Now, I truly believe that Witcher 3 is one of the best games I have played in my whole life, it’s like a sum of everything people missed in previous games and an improvement upon earlier elements. The game contains a lot more than I expected it to, that’s a damn nice surprise and pleasant departure from the usual outcome…
The things I didn’t like, or perhaps missed, where minor and few, which is why it’s easy to list them all. What they didn’t fix/change from Witcher 2, is that dialog choices are often very short and it’s not always obvious to tell beforehand what Geralt is going to say (it still feels like something they inherited from Mass Effect). It happened to me once or twice, that I ended up choosing the option I didn’t want Geralt to say, because I just couldn’t recognize it as the option I didn’t like. Because the choices are so short (I guess they are afraid that players don’t want to read anything), Geralt sometimes seems to say something, that has little to do with the selected text.
In Witcher 2 I fought with Iorveth and Saskia for Vergen and a free Upper Aedirn, that would be home to all the outcasts in the region, I believed this to be a worthy cause – with Geralt himself being mostly “a freak” to the rest of society. So, despite being able to import a savegame in the beginning, none of this was even mentioned let alone had any significance. I guess I now know how the people must have felt who chose Shani over Triss in Witcher 1.
I didn’t expect this to be a huge thing in Witcher 3, but some sort of closure/epilogue to that should have been in the cards for this game (btw I loved playing Gwent!). I worked hard to free the dragon and everything – I cared about all that. Of course I like Roche as well, but just a line if Iorveth is alive/what happened to him, would have been nice and honestly doesn’t sound like overkill in such a massive game.
Dropping characters from earlier games (think Adda – did Radovid somehow get rid of her – if Geralt saved her?) is the sole noteworthy downside to an otherwise almost completely epic and fantastic masterpiece.
Many other parts feel like giving at least some closure to stories and characters at the end of a trilogy. Dandelion seems to settle down in his own establishment, which is a nice place for this character to end up (come to think of it, the game ends without revealing what happened to Priscilla – I’m interested in learning if she did recover). I really hope the planned expansion contains some additional information about at least some of these characters. I don’t need more monster contracts and the like. The game could use a lot more epilogue slides at the end!
As mentioned, everything else is just awesome. The quests are, despite their quantity, of usually higher quality, even minor quests feature unique dialog, there are no dumb “deliver 10 x to character y” and then y says the identical phrase no matter what x you are delivering – another drawback of the typical “open world”. Wild Hunt is the first Witcher game, in which I almost always properly prepare for a fight, I have the right oils and bombs ready, because for the longest time I wouldn’t have been powerful enough to win without all this gear. At the end of the game I was an expert, having learned all the ways to defeat specific monsters.

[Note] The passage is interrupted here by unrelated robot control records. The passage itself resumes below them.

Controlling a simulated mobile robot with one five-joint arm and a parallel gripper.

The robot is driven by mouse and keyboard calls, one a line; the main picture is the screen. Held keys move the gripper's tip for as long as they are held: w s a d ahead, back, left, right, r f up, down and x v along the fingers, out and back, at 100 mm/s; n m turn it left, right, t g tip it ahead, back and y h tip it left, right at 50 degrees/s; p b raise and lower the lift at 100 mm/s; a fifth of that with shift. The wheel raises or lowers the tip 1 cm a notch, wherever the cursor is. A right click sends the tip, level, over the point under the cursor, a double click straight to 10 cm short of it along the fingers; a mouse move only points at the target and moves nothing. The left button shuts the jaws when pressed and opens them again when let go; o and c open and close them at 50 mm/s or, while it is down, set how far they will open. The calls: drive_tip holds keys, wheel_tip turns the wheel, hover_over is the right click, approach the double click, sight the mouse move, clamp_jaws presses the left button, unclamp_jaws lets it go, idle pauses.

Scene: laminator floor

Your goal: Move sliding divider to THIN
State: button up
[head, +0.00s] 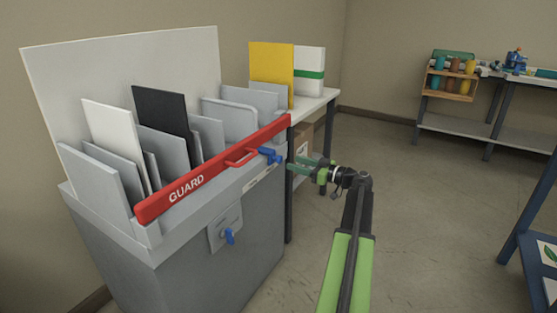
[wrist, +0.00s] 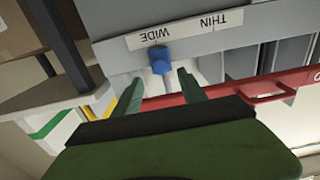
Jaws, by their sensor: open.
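The sliding divider's blue knob (head: 270,155) is at the right end of the grey cabinet's top front edge in the head view. In the wrist view the blue knob (wrist: 160,60) sits by the word WIDE on a white label strip (wrist: 185,30), which appears upside down; THIN is to the right of it there. My gripper (head: 292,164) is just right of the knob in the head view. In the wrist view my gripper (wrist: 162,78) is open and empty, with the knob just ahead of and roughly centred between the fingertips. I cannot tell whether they touch.
A red GUARD bar (head: 200,175) with a handle slants across the cabinet front (head: 185,270), close to the knob. Grey, white and black panels stand behind it. A blue lever (head: 229,236) is lower on the cabinet.

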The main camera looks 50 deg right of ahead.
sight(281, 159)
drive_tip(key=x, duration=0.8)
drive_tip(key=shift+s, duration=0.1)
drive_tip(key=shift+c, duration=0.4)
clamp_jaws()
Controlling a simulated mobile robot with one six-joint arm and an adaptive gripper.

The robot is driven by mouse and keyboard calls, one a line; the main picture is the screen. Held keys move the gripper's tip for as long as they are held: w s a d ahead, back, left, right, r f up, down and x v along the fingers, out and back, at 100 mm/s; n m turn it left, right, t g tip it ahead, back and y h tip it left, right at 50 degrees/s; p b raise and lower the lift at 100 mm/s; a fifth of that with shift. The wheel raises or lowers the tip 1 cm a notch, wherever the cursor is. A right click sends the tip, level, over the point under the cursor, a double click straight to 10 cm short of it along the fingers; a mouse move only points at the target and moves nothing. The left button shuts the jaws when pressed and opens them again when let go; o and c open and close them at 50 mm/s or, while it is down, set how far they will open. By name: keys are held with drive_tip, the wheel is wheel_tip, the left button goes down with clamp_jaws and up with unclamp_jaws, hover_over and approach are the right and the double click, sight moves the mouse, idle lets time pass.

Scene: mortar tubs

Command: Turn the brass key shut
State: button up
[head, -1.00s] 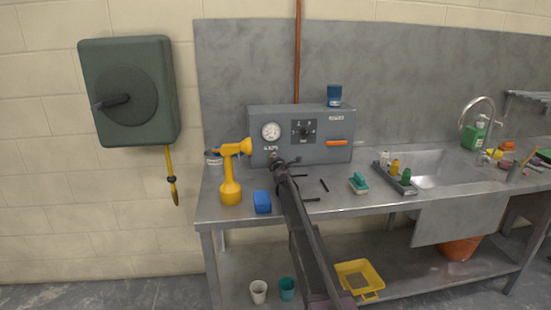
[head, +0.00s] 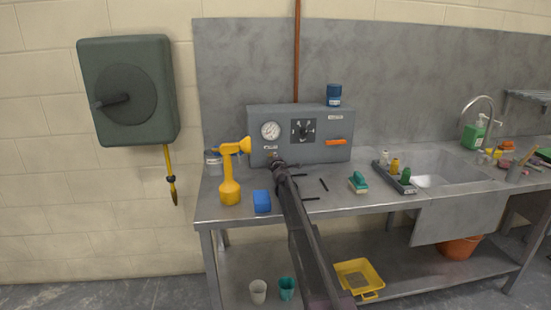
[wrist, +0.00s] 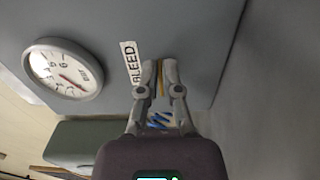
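The brass key (wrist: 160,80) shows in the wrist view as a thin yellow strip between my two fingers, beside the BLEED label on the grey panel box (wrist: 205,45). My gripper (wrist: 161,70) is closed in on it, with a fingertip on each side and almost no gap. In the head view my gripper (head: 277,163) is at the lower left front of the panel box (head: 325,155), below the gauge. My fingers hide most of the key, so its exact angle is hard to tell.
A round gauge (head: 270,131), a black dial (head: 303,130) and an orange handle (head: 336,142) are on the panel. A yellow sprayer-like tool (head: 231,185) and a blue block (head: 262,201) stand close left of my arm. A blue can (head: 334,95) is on top.

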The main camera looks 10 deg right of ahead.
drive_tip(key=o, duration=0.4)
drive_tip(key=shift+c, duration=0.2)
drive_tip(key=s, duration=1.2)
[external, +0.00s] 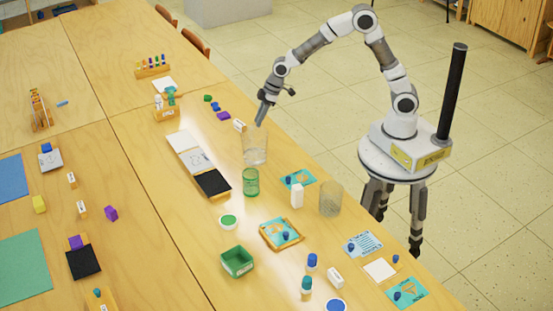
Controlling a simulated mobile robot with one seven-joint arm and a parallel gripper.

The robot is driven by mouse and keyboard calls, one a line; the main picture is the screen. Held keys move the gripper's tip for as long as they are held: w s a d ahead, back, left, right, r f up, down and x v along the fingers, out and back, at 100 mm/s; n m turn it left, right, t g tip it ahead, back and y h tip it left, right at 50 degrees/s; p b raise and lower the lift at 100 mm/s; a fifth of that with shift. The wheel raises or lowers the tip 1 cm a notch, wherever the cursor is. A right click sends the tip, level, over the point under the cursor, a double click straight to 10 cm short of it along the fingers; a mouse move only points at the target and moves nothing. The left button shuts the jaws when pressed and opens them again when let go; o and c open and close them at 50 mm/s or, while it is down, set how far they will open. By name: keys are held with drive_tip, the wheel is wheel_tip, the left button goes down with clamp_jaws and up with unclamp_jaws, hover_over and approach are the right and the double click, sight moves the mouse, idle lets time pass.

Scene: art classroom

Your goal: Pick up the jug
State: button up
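My gripper (262,114) points down from the arm, at the rim of a tall clear glass vessel (255,151) on the long wooden table. This vessel looks like the jug, but no handle or spout can be made out. The fingertips are at or just above its rim; whether they touch it I cannot tell. The fingers are small and seen edge-on, so their opening is unclear. A second clear, slightly tinted vessel (330,199) stands near the table's right edge.
A green glass (251,183) stands close in front of the clear vessel. A black-and-white tray (213,183) lies to its left and a small white block (239,126) behind it. A white bottle (296,195), cards and a green box (237,262) are nearer the camera.

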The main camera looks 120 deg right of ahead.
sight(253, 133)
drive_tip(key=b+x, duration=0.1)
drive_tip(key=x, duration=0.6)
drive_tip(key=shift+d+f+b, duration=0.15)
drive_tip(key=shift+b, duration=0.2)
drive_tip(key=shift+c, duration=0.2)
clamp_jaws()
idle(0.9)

The character screen was very remarkable, I thought, right now I can’t recall any other RPGs which already did this. I fully expect many other games to steal this from Wild Hunt and use it too in only minimally changed variants. The typical RPG lets players level some skill tree, which almost always leads to a massively overpowered character towards the end, especially for players who finish all side quests too. CD Projekt RED apparently realized this too and didn’t want this to happen in their game. Their solution was to allow players to level abilities like in other games, BUT then only unlock a certain amount of slots for those abilities. So even if some players have finished all quests in the game and have the highest amount of skill points possible, they still can’t have all unlocked abilities active at the same time and are forced to choose. This too ties further into the aspect of having to prepare for fights. It often pays off to think what will be most useful and then equip Geralt accordingly. That’s great!
I’ve read all seven books (several comics too) and am playing these games since the first one came out in 2007, it’s been a long road, this is certainly a big part of my reason for liking this game so much. I’m so very familiar with everything in this universe. I had some expectations, this being the first game to include Yennefer and Ciri, for one. I don’t think any other game so far ever managed to make characters feel so alive and unique like Wild Hunt does. This is better than BioShock Infinite‘s Elizabeth and she is truly great. Their faces, mimics and all that… I was especially impressed with the fact that they have all distinct models. They all have different heights, body… shapes and so on. I don’t think anyone else has really done this on this scale so far. For the most part they really seem to have put their resources into things that matter. Lambert was so well written I had to laugh in most of his scenes – the drunken evening at Kaer Morhen was a highlight.
They also made many different faces even for the smallest side characters. There are some doubles, of course, but overall there is no clone factory here. I also thought that they look like “real people” and not like these archetypes that seem to inhabit most games. They kinda started with that in Witcher 2 (to this day I remember Anezka‘s face because it seemed so unique and like an actual, “real” person) but they improved upon this a lot in their new game.
At the end I felt all “empty” and sad for a while, because I would have loved to go on but couldn’t/game over. After the ending credits Geralt is placed in a chapter before the last one and whatever quests left can still be pursued. I thought that was odd, because at least my ending would have allowed for Geralt to just go on right where he was.
It goes without saying that I’m going to play this game again at some point, there were 2 decisions that I regretted (a lot) and I’d like to correct (at least) that in a future playthrough.
Last but not least I’d like to mention that I encountered no significant bugs in my playthrough (nothing major stuck in my mind), which is super impressive in such a vast title and their talk of postponing the release to further polish the game appears to have been more than just PR talk for once. Bravo!
I don’t think there were ever more magnificent RPGs released so close to each other like right now. I’m glad that I’m not someone who tries to pick “game of the year” or anything like that. I wouldn’t be able to put one above the other and Torment isn’t even out yet… Whatever the case may be, if someone only has the chance/time to play one game this year, The Witcher 3: Wild Hunt would be the perfect candidate.